EXERCISE
Look through the entries below and count the lines with the word "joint" in them; give only the number.

--

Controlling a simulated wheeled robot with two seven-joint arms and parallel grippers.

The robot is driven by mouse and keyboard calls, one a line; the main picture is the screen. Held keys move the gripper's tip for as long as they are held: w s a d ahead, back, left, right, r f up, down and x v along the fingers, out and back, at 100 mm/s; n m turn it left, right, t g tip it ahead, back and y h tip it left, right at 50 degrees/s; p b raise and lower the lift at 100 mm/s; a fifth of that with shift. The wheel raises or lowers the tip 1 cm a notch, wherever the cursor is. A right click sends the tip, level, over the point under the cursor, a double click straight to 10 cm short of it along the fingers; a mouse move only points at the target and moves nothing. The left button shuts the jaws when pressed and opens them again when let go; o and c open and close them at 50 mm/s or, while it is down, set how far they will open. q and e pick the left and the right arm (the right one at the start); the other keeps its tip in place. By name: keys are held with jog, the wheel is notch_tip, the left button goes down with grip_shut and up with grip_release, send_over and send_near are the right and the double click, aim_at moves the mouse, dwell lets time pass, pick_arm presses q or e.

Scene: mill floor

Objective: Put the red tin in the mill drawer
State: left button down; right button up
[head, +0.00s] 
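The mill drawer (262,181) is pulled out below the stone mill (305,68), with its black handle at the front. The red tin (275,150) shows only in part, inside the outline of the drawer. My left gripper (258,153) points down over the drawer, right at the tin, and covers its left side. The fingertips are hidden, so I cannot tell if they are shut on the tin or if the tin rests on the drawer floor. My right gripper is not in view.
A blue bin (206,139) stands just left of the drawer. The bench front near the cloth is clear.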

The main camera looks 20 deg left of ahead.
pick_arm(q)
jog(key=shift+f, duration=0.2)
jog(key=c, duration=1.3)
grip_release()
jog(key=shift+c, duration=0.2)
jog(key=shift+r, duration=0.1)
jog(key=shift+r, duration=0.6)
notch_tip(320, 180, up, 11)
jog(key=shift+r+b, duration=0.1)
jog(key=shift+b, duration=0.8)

--

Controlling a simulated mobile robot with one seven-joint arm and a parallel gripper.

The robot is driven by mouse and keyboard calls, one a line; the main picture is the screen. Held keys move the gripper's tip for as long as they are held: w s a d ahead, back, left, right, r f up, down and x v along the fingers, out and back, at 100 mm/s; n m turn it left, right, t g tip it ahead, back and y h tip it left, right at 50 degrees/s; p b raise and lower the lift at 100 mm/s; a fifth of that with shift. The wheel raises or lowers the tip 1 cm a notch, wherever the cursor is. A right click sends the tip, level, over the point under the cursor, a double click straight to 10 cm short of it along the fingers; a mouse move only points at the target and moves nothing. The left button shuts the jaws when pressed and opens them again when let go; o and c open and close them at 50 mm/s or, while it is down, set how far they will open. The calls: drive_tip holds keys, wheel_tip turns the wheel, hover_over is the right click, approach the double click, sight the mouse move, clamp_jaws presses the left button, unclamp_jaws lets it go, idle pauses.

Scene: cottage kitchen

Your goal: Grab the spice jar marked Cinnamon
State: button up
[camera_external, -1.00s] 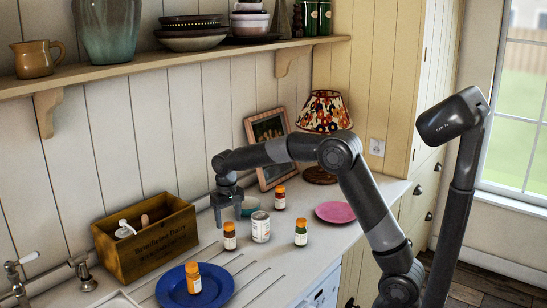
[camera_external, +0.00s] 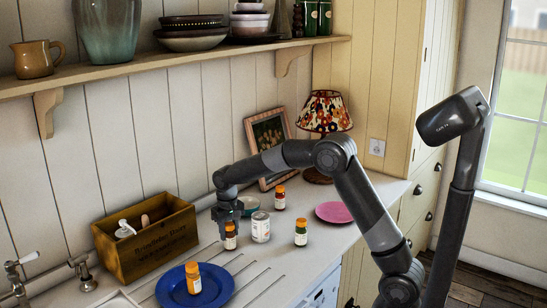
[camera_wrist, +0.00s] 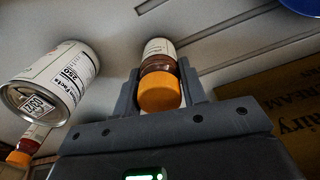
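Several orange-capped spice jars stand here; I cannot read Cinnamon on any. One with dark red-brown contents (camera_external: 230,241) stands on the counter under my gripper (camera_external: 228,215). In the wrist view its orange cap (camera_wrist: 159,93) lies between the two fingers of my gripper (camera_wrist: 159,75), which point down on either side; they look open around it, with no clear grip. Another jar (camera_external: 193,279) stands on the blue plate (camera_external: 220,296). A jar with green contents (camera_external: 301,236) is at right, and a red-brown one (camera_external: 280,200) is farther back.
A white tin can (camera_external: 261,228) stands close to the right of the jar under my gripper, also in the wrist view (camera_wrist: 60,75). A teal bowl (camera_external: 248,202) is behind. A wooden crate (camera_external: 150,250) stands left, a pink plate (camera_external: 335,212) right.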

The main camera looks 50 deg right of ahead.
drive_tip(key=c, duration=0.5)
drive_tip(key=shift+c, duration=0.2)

--

EXERCISE OUTPUT
2